- REQUEST -
Write the count of lines that contain the word "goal" and nothing else.

* * *

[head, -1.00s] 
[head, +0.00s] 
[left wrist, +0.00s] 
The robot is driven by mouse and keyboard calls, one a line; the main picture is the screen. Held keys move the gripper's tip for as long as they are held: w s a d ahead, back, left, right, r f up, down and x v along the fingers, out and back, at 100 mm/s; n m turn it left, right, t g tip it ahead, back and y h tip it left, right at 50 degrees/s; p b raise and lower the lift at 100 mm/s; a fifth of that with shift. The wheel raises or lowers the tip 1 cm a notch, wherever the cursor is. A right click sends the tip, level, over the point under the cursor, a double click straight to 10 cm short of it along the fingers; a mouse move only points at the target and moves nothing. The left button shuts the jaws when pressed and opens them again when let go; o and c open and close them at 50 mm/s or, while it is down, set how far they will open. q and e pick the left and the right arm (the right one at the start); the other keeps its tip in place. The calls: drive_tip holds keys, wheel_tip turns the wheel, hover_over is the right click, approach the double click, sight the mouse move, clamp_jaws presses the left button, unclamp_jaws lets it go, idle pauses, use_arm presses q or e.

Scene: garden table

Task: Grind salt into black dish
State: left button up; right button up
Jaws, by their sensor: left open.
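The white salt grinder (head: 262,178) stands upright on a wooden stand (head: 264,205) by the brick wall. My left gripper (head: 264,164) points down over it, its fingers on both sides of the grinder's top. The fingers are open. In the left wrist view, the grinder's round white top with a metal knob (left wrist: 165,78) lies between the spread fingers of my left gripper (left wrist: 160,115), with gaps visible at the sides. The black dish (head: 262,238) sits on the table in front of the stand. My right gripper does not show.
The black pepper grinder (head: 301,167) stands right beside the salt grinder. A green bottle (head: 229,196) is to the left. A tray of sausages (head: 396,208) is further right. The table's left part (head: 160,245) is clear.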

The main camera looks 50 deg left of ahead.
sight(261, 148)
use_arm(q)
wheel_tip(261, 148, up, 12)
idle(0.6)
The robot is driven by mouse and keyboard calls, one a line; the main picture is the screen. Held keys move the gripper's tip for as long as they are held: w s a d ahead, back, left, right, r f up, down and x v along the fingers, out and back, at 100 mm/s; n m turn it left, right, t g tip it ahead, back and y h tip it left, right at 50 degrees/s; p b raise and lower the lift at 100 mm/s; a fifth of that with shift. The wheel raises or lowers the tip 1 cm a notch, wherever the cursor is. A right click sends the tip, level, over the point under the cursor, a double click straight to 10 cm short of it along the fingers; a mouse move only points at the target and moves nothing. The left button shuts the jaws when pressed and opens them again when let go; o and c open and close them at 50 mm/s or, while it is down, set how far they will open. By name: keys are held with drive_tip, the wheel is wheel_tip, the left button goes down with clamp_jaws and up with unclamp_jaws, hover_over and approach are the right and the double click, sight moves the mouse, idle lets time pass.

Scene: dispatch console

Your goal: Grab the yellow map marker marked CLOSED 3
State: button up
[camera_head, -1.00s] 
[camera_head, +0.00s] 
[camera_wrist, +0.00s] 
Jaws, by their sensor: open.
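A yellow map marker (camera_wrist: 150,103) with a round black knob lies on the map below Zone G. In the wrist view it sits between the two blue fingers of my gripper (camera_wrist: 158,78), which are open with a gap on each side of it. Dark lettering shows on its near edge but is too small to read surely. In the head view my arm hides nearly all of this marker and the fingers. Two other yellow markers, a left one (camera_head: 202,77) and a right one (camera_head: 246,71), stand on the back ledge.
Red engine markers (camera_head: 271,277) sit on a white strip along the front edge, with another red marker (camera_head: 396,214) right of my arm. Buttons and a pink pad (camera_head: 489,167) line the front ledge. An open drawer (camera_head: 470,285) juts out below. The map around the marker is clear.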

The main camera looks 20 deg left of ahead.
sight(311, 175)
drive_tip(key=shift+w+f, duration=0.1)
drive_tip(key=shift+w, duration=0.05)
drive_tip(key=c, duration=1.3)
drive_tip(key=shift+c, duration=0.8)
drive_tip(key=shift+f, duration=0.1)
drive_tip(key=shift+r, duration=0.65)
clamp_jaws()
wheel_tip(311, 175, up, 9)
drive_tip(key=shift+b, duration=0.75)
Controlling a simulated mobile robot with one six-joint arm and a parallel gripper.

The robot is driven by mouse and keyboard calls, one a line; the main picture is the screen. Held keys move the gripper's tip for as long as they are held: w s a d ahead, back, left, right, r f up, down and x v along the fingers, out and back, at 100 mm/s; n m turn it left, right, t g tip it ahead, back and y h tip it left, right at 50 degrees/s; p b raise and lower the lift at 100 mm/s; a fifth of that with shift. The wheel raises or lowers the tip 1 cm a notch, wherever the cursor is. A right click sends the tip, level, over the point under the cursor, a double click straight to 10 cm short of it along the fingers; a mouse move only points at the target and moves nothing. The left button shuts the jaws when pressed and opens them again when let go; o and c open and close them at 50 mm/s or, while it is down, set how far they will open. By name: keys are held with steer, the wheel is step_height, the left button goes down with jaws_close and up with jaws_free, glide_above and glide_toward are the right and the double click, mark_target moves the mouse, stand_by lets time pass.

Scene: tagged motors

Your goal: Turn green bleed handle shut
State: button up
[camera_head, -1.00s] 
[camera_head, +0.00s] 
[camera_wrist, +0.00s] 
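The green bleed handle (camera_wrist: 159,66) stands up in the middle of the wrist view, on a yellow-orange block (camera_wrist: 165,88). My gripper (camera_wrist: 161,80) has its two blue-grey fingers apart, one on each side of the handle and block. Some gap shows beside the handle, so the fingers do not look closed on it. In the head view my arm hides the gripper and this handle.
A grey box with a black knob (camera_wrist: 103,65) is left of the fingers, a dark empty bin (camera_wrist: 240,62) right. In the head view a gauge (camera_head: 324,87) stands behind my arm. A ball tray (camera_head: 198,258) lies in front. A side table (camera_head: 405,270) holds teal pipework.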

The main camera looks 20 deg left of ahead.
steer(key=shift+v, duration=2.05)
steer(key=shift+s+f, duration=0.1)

* * *

- SOLUTION TO THE PROBLEM -
2